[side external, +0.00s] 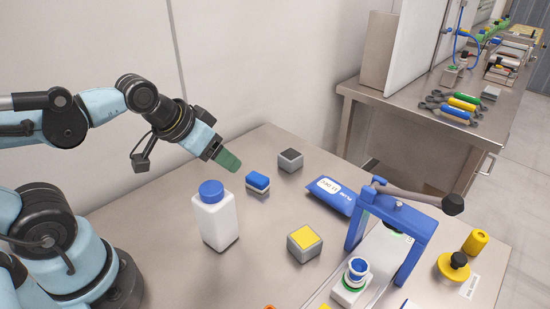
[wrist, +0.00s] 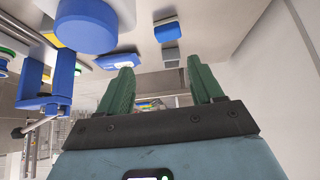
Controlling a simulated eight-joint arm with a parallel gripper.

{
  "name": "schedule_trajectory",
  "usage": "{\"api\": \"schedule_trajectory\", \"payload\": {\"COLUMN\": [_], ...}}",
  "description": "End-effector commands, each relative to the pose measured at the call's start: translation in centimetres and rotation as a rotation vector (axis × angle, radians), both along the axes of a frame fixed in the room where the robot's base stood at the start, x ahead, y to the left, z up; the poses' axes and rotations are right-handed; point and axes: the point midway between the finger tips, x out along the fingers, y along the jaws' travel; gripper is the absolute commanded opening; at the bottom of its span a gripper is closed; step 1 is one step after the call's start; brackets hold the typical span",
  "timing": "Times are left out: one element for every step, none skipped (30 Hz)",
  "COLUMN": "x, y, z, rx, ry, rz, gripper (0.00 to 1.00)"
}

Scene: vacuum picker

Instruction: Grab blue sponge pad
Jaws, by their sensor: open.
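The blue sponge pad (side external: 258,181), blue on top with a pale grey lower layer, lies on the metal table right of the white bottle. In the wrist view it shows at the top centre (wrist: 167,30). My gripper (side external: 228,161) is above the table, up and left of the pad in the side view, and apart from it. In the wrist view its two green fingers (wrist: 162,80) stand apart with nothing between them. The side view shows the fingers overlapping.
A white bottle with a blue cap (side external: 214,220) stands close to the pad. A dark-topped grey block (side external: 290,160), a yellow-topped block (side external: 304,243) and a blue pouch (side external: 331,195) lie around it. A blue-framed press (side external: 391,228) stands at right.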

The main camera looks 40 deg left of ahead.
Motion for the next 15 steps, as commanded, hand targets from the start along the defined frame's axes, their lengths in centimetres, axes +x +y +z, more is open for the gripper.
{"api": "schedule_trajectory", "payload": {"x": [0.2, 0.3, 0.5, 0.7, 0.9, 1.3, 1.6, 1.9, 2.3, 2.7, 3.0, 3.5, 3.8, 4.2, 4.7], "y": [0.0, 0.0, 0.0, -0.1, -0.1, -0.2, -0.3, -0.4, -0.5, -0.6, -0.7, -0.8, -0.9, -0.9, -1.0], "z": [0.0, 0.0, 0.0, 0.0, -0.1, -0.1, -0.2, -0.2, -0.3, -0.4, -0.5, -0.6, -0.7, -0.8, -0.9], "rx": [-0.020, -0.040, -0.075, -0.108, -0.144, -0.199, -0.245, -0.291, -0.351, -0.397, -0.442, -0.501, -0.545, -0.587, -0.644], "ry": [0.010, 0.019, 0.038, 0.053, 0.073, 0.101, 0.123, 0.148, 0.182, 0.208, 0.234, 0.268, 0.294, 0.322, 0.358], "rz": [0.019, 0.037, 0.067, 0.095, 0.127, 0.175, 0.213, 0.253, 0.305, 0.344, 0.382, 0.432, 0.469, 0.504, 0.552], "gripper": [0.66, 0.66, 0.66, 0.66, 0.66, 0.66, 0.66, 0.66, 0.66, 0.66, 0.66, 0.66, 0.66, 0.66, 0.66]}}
* * *
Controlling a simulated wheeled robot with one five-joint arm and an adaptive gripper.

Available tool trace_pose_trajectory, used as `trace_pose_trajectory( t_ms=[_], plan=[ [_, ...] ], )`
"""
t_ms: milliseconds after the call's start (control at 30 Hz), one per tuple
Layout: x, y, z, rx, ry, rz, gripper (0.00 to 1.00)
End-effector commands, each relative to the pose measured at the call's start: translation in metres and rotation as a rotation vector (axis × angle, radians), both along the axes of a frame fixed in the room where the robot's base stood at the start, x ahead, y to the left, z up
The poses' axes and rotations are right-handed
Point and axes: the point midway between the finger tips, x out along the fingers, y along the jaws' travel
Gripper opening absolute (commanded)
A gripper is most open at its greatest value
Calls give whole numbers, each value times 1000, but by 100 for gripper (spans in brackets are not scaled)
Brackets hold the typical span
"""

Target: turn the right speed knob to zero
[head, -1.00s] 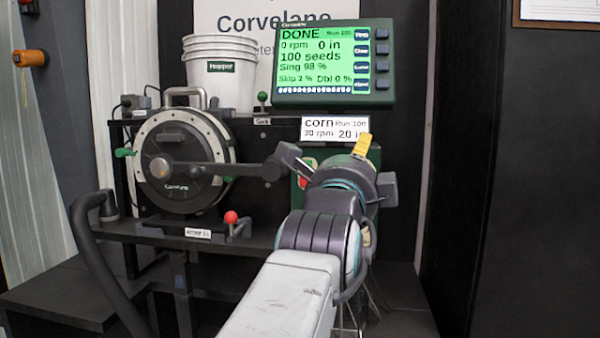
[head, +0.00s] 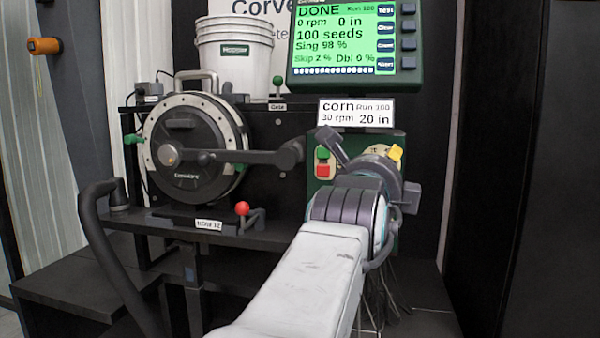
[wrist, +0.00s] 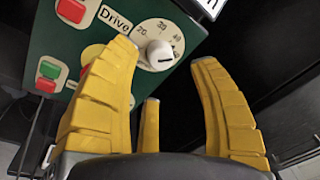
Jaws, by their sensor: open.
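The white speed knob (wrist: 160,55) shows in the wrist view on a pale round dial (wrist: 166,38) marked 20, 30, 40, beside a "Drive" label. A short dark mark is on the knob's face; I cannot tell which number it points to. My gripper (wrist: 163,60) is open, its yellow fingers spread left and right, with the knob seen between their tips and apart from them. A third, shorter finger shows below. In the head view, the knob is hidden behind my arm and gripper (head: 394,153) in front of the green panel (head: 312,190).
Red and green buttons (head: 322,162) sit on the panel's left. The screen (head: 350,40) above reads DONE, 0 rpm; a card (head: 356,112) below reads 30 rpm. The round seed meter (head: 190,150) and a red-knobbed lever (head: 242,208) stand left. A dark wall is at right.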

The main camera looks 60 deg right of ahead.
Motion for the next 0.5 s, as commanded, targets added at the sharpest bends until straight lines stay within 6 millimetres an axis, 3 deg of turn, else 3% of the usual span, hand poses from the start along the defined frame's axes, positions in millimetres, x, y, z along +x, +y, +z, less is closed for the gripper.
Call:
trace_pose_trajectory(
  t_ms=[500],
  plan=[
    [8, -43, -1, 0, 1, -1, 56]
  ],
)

**REQUIREMENTS**. Show all lines from the records above where the word "looks" occurs.

**FINAL RESULT**.
The main camera looks 40 deg left of ahead.
The main camera looks 60 deg right of ahead.

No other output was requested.